Robot trajectory data
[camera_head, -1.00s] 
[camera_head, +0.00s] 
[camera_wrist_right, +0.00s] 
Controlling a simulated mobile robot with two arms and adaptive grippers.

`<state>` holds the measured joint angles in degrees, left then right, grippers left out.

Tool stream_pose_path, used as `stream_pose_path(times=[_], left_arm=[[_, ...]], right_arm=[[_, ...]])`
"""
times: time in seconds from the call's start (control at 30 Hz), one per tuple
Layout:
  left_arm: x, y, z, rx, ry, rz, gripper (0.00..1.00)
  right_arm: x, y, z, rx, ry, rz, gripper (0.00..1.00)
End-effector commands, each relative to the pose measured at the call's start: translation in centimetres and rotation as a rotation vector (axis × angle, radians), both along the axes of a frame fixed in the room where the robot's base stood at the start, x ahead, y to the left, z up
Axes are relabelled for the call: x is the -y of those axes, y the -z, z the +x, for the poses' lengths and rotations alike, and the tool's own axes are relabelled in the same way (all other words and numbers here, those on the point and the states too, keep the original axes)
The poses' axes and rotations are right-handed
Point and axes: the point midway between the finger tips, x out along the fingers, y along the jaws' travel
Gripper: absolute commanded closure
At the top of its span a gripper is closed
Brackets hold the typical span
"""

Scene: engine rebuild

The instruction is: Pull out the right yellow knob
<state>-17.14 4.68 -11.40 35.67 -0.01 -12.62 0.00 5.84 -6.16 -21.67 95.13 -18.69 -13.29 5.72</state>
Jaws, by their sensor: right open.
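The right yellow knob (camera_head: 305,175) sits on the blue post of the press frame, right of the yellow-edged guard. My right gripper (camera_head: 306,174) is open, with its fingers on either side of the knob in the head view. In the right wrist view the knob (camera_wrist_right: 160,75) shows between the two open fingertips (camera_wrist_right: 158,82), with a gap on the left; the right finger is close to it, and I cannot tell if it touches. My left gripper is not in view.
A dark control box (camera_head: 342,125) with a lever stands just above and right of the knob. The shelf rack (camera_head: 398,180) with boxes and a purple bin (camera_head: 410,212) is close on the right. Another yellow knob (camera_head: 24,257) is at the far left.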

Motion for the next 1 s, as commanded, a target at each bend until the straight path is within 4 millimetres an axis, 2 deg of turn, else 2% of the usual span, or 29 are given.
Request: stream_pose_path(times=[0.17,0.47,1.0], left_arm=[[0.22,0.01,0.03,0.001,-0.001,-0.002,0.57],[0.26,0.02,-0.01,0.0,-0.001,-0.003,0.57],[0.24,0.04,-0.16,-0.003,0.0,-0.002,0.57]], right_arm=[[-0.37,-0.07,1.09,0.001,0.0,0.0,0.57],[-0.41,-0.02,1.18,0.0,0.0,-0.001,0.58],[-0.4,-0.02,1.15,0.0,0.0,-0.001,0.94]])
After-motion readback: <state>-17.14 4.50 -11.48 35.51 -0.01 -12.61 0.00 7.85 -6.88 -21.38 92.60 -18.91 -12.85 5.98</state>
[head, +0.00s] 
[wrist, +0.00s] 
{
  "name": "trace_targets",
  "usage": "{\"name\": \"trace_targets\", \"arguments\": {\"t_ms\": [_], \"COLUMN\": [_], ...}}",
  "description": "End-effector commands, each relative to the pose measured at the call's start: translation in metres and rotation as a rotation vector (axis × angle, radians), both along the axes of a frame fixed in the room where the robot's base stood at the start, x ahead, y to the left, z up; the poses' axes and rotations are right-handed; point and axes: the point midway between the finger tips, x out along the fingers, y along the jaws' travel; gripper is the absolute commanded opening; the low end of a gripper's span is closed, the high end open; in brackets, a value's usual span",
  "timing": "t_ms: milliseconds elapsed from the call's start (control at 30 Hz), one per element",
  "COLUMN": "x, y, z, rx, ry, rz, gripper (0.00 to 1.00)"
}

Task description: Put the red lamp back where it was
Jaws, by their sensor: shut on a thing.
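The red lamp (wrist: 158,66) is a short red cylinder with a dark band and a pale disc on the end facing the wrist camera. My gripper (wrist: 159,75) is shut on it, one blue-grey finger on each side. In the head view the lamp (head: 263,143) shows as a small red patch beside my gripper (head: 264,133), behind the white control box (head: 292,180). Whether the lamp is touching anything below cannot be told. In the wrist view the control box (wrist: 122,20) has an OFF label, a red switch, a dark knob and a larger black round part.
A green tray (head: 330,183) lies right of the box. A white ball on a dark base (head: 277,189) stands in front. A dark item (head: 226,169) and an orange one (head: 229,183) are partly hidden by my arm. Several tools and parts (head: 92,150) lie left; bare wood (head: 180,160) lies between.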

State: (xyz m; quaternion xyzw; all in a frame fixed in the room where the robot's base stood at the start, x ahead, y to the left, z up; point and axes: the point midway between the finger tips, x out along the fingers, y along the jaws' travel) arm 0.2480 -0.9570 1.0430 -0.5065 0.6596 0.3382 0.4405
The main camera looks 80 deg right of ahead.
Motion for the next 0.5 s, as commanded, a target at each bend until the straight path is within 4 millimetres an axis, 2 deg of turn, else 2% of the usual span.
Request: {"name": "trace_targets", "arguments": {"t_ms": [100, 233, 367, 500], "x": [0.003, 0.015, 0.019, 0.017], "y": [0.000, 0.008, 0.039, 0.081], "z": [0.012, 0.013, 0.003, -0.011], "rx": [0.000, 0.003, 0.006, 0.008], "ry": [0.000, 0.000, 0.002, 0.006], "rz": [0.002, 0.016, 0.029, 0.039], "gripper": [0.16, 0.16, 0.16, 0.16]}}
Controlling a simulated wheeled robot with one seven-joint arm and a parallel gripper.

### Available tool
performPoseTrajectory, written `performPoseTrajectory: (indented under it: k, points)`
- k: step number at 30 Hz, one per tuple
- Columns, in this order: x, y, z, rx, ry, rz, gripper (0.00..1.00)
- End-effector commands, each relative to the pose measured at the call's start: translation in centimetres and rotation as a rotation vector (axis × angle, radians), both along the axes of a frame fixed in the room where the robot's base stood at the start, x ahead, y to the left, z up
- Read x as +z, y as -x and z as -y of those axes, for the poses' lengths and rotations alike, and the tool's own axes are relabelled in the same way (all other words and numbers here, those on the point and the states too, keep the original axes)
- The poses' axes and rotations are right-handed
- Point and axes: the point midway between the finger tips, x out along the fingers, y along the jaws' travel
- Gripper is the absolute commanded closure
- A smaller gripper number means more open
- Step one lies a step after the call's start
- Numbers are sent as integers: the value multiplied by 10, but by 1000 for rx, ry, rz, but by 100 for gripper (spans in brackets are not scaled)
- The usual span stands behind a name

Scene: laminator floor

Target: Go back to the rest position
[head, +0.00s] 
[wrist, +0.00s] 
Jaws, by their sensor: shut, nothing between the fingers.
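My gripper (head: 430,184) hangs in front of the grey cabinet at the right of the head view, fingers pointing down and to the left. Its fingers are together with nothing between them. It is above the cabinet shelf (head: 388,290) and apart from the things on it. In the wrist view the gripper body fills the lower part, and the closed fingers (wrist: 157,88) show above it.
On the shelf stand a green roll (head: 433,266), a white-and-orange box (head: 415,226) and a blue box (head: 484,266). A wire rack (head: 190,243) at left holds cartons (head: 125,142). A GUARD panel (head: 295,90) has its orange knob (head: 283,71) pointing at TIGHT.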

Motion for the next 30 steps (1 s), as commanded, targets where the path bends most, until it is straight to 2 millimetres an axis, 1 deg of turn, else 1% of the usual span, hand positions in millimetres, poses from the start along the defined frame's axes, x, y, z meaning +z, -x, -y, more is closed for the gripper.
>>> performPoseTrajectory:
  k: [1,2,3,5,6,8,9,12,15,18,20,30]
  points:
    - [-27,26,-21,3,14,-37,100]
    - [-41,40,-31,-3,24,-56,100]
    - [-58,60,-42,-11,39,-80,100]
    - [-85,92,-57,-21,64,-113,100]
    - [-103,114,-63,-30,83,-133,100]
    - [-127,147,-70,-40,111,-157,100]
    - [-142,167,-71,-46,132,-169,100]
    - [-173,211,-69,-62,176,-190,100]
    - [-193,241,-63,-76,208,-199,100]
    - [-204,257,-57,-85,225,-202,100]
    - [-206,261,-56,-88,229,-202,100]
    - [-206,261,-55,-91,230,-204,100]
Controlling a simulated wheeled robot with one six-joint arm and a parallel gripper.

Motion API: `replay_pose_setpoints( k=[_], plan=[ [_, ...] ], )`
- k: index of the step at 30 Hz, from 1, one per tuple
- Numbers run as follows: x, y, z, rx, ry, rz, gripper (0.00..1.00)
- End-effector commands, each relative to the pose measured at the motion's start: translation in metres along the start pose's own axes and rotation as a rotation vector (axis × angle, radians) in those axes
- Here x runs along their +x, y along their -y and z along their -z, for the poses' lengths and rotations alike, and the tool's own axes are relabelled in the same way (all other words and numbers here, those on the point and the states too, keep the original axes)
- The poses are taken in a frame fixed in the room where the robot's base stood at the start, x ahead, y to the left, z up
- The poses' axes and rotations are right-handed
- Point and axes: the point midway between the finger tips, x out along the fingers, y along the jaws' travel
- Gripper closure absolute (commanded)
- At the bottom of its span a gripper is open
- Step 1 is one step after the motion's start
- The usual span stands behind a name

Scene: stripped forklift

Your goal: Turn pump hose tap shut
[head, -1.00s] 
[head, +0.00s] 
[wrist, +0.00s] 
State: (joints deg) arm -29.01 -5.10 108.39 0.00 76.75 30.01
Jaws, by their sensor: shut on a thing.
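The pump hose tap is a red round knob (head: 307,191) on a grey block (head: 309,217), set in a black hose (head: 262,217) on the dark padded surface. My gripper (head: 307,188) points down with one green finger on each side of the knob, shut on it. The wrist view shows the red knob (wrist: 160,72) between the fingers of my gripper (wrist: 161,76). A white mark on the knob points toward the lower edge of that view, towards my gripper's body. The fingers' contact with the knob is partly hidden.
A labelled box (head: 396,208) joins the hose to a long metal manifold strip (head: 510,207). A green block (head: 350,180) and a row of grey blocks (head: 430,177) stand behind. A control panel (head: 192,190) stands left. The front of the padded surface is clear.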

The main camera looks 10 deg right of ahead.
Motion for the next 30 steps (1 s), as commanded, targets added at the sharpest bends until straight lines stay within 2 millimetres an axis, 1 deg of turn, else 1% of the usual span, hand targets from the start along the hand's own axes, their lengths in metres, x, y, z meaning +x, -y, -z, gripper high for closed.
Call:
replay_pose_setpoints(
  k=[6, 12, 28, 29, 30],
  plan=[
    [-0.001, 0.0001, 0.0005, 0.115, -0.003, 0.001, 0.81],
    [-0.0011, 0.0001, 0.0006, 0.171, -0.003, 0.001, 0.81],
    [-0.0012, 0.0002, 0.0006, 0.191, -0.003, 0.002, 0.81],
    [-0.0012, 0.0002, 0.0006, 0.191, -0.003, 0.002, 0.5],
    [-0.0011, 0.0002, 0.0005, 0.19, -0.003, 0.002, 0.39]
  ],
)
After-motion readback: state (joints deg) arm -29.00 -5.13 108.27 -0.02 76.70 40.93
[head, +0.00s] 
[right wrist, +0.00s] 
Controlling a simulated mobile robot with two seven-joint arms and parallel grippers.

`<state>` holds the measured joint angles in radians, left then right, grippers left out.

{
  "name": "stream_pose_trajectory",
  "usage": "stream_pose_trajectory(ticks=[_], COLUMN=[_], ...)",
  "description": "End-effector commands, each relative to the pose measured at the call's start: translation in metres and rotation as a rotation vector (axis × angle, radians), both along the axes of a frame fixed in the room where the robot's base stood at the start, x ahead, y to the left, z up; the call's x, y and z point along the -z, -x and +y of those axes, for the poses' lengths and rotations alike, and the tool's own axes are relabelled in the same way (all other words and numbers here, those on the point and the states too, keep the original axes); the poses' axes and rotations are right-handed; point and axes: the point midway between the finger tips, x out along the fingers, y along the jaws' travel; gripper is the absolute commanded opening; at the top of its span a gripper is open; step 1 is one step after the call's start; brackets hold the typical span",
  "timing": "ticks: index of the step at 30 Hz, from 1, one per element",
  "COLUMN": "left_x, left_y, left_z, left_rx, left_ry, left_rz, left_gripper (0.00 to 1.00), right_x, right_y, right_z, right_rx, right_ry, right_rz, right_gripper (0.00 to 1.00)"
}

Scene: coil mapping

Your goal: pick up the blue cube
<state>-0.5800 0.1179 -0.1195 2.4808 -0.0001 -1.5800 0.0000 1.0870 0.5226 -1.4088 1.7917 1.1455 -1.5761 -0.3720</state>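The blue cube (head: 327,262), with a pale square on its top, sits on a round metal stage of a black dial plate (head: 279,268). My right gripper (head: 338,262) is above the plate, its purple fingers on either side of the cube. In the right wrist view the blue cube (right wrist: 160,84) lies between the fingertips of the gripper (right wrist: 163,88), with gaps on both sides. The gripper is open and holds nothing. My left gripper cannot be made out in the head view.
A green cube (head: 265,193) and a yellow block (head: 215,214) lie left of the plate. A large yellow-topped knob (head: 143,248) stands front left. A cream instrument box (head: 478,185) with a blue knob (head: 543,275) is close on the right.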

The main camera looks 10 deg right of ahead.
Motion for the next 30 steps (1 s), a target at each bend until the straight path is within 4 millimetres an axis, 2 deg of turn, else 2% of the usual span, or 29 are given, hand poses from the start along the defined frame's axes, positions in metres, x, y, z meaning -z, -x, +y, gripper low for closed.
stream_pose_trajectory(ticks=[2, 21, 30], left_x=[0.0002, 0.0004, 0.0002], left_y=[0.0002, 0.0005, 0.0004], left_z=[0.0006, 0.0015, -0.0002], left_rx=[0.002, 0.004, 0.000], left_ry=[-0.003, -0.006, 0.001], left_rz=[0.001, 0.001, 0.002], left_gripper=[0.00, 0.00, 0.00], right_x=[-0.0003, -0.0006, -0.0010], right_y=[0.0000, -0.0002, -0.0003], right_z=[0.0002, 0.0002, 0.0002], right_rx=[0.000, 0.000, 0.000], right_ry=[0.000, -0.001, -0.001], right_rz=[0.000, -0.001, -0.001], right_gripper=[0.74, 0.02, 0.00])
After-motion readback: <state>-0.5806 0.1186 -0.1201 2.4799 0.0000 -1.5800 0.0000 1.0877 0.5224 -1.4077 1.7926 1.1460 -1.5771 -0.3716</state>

_To be done_.
Some lines of the data above may hold the word "goal"; report how many do, and nothing else.

_Task response_.
2